Los cortes arbitrarios del verso no obedecen a otra lógica que no sea la de la respiración. Cada poema (cada fragmento o como se le quiera llamar) arroja al ser leído cierta música, próxima al murmullo, que prolonga su armonía. De hecho, un ejercicio llevaría a descubrir que algunos fragmentos, cortados en “versos”, bien pudieron ser, sin ningún demérito, poemas en prosa. Aunque plantear el paralelismo parezca un tanto abusivo, tal procedimiento recuerda a José Lezama Lima, quien achacaba al asma lo veleidoso de su puntuación.

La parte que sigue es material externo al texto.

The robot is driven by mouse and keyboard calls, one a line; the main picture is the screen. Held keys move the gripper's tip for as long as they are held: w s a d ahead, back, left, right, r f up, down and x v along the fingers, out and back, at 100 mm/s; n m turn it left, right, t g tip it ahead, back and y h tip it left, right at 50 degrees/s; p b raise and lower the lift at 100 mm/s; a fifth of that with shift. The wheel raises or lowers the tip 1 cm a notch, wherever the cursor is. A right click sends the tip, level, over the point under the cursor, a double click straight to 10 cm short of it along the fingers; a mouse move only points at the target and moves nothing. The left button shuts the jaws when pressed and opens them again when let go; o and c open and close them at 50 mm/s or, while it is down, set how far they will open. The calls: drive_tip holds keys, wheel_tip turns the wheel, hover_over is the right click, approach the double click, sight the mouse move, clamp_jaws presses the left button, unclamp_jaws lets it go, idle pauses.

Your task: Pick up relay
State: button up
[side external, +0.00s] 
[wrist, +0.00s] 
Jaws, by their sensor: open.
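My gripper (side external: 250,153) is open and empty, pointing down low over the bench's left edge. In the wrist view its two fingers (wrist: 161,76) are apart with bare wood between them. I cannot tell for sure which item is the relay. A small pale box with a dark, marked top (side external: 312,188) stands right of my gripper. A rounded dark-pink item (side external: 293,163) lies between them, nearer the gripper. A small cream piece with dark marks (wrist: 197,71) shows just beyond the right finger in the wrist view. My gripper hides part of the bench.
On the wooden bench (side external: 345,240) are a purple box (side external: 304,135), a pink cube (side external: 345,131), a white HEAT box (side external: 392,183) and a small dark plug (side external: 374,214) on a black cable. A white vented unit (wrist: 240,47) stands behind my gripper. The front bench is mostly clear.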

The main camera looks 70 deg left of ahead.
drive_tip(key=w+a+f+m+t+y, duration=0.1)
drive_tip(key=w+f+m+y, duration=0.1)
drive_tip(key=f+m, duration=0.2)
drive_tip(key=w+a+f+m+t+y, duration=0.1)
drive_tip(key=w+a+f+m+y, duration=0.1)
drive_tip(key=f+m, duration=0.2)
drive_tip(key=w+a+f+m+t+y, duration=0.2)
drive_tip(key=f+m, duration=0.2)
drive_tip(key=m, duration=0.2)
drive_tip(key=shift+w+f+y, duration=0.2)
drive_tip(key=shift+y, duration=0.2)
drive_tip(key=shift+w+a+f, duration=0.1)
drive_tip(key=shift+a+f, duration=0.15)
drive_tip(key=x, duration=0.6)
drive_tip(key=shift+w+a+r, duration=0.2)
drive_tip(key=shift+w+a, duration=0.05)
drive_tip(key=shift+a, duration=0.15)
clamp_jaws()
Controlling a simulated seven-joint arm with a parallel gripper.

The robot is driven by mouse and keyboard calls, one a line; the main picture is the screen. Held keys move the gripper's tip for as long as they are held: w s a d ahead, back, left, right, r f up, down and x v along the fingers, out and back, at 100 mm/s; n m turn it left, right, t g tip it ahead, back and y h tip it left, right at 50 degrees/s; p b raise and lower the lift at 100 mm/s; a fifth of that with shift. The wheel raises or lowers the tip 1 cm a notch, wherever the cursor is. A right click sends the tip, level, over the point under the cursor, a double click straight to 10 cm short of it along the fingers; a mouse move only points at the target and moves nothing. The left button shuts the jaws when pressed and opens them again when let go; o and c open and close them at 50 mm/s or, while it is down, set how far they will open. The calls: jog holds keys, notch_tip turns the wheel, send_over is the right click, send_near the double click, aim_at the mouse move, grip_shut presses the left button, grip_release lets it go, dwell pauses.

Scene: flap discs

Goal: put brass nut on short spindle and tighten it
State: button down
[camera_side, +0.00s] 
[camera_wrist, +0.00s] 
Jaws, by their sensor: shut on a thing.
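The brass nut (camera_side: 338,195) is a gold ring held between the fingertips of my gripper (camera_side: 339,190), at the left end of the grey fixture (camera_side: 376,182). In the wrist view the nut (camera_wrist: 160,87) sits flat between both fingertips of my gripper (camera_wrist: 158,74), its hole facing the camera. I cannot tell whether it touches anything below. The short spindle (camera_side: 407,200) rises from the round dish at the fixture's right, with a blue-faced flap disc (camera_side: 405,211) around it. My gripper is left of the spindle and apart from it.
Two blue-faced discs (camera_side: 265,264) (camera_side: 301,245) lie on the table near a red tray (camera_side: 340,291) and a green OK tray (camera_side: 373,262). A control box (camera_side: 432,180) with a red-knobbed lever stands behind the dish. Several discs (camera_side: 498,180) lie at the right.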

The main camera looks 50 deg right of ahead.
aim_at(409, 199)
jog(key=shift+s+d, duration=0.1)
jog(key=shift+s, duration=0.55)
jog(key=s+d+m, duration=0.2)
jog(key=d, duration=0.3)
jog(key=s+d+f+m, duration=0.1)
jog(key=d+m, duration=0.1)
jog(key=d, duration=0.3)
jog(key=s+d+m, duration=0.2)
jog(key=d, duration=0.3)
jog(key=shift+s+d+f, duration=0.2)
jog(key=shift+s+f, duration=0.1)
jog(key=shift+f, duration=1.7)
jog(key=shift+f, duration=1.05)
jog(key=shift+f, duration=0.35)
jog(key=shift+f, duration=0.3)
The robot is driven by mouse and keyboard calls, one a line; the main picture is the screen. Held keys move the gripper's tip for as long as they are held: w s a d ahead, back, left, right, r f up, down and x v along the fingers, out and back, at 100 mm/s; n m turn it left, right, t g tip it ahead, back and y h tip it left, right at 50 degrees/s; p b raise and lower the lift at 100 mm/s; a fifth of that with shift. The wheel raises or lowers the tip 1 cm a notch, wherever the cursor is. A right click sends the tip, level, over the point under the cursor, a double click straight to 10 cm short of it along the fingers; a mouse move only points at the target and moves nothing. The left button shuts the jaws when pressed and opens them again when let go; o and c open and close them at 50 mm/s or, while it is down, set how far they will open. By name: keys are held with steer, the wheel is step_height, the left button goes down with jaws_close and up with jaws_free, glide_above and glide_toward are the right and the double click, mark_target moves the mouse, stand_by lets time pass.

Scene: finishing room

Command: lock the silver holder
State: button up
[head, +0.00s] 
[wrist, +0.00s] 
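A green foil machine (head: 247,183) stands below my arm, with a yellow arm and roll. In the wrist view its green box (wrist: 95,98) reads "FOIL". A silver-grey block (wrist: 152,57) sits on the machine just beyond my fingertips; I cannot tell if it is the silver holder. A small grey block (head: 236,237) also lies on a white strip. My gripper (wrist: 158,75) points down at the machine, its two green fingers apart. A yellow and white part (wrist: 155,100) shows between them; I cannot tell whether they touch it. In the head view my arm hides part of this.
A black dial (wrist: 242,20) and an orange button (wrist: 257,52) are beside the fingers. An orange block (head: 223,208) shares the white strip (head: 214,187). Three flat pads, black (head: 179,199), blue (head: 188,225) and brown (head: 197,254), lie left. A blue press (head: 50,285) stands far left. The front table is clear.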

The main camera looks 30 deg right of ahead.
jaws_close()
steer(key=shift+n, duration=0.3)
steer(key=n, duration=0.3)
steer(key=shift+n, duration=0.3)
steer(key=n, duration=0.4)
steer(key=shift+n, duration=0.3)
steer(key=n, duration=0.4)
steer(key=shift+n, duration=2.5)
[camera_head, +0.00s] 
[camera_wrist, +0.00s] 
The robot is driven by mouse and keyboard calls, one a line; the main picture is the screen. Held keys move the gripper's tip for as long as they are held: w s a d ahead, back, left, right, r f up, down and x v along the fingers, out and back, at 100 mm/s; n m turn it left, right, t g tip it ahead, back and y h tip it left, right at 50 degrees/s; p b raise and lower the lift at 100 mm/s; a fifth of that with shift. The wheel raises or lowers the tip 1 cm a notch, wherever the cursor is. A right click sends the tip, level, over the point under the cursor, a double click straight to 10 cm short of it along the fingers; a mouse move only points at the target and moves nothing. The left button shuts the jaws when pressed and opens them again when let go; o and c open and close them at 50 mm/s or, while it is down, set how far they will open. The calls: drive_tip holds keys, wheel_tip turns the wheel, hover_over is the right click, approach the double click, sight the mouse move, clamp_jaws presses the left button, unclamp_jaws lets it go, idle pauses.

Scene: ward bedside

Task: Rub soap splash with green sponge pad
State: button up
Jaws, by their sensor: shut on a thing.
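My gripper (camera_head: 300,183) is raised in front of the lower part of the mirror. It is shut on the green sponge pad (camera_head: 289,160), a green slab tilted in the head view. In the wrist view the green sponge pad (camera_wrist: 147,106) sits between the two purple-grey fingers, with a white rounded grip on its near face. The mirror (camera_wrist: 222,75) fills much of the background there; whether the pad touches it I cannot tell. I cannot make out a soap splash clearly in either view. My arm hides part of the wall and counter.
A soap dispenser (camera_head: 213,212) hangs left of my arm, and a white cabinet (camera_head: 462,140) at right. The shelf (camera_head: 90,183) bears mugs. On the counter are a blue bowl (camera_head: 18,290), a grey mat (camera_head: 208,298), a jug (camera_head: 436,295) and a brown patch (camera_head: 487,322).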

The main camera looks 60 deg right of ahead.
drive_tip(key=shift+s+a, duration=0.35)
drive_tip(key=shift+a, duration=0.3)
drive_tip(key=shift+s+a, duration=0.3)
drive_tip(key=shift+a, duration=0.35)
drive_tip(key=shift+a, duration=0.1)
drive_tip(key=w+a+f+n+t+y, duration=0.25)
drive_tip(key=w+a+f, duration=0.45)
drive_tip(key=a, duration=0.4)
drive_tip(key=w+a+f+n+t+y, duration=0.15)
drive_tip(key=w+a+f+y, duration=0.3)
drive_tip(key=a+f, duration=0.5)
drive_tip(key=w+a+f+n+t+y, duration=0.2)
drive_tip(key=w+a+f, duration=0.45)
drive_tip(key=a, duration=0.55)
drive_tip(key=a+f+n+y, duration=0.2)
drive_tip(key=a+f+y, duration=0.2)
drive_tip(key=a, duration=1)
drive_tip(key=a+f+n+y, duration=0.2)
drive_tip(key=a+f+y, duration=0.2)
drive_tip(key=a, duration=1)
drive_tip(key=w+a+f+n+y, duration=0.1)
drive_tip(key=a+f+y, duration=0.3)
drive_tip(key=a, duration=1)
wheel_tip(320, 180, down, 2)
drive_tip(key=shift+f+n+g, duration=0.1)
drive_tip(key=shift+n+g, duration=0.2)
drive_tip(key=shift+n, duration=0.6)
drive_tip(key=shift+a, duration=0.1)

No es extraño que entre Teoría y Segunda teoría se atraviese únicamente una especie de velo que autoriza la transformación de algunos poemas. Teoría, por ejemplo, comienza con “Es de noche. Despertamos/ en la boca abierta de Dios,/ y su saliva nos ahoga/ sin asfixiarnos”; Segunda teoría, por su parte, lo hace de esta manera: “Es de noche./ Uno cae al sueño/ como se cae/ a un abismo”. Un experimento lúdico y por lo consiguiente caprichoso, que nadie verá con malos ojos, permite realizar el montaje de ambos textos y convertirlos, bajo el mismo orden de aparición, en las estrofas de un solo poema.

Apuntaré, por último, que la fuerza de Segunda teoría ––la fuerza y la debilidad–– se halla en las tres partes restantes, que son breves. De ritmo tenso, con una musicalidad sostenida por la repetición, el poema se torna una pieza poderosa:

Irrumpe, desata,

des-ata,

fractura.

Fracturándose se abre un hueco.

Propio de un hueco es ahuecar.

Lo que ahueca guarda,

Esconde, vela;

velar es cuidar.

Lo que cuidamos aguarda.

A-guarda

lo que espera

ser nombrado.

Con Segunda teoría, más allá de las etimologías, el autor efectúa al mismo tiempo un acto de fe. De Canales, como de algunos cuantos poetas, podría decirse que escribe cuando la fatalidad lo obliga.